The cycle of democracy in Bangladesh is such: We die. We vote. We die some more.
Here politics is defined by arson attacks, vandalism and 'dialogues' that never take place. Here 'politics' is practised religiously.
Crude bombs are not a mere weapon for vandalism; it's the prevalent political culture in our country telling us: we have your life in our hands. We have allowed you your peace and your security.
We control you.
We can burn you down. We can burn your streets and blind your children. And nothing can stop us.
In 2014 alone, incidences of political violence amounted to 558, in which 7204 were injured and 36 deaths were reported (according to Ain o Shalish Kendra).The victims of arson attacks have become nothing more than statistics and numbers to the majority because we have resigned to a fate of persistent political violence.

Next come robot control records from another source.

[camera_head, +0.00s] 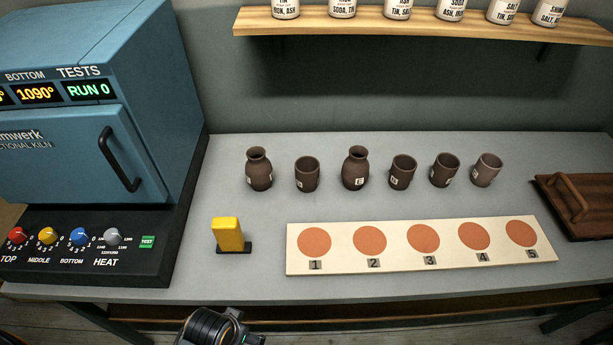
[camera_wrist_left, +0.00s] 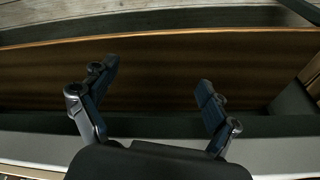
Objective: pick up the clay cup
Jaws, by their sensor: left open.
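Several small brown clay cups stand upright in a row at the back of the table in the head view. One (camera_head: 307,175) stands between the two narrow-necked vases; a second (camera_head: 402,173), a third (camera_head: 444,170) and a slightly paler one at the right end (camera_head: 487,170) stand to the right. Most bear small white labels, mostly too small to read. My left gripper (camera_wrist_left: 157,76) is open and empty in the left wrist view, with no cup in that view. A dark part of my arm shows at the head view's bottom edge, well in front of the cups. My right gripper is out of view.
Two vases (camera_head: 259,172) (camera_head: 355,170) stand in the row. A white board (camera_head: 340,262) with numbered orange discs lies in front. A yellow block (camera_head: 228,235), a blue kiln (camera_head: 80,150) and a brown tray (camera_head: 570,215) flank it. A shelf (camera_head: 420,27) hangs above.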

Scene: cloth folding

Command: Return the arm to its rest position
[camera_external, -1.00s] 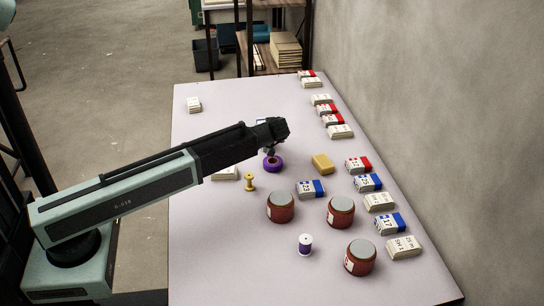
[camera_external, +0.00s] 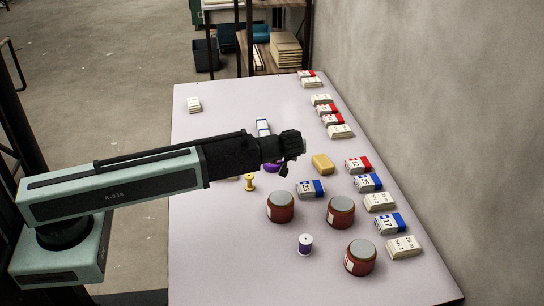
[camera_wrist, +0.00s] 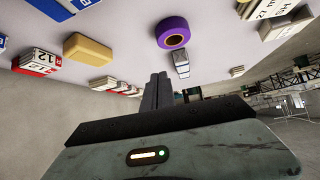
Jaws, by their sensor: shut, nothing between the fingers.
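My gripper (camera_external: 284,168) is shut and empty above the table (camera_external: 215,260), at the end of my outstretched, nearly level arm. In the outside view it covers most of the purple ring (camera_external: 270,167) on the table. In the wrist view the shut fingers (camera_wrist: 155,92) show at the middle, and the purple ring (camera_wrist: 173,32) lies apart from them. No cloth can be made out.
A yellow block (camera_external: 322,164), a yellow spool (camera_external: 249,182), a purple-and-white spool (camera_external: 305,244) and three red jars, one here (camera_external: 280,207), stand on the table. Several labelled packs (camera_external: 390,223) line the right edge by the wall. The front left of the table is clear.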

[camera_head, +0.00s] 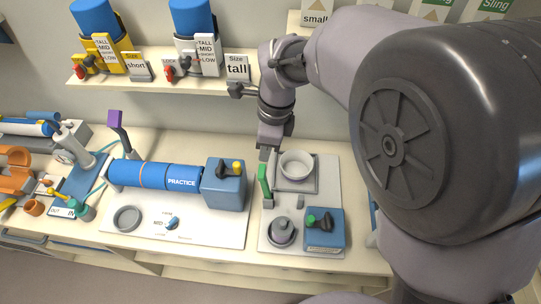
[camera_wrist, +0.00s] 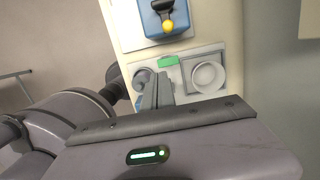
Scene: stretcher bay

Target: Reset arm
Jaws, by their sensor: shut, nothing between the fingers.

In most cases the victims are those who cannot afford to lose their livelihoods in the face of hartal and oborodh, i.e. those who hail from the lower strata of society. The question arises: will these victims ever find justice? In all likelihood – no. Because there is no face to put on the violence, the attackers hide under the banners of political parties. They attack because they are told they have to.  
Our concerns are no longer bound to whether the political system will find any form of stability. It has now become a question of humanity: are they, the big figures, no longer human enough to stop bloodshed in the name of democracy?
In this bizarre system, the common man becomes nothing more than collateral damage.  
The streets belong to those who hold the bombs and the bullets. The country belongs to them. We, the common people, with our homes to run and lives to build – we cannot afford to die any more because the system isn't working for them.  
It's not our battle, don't kill us.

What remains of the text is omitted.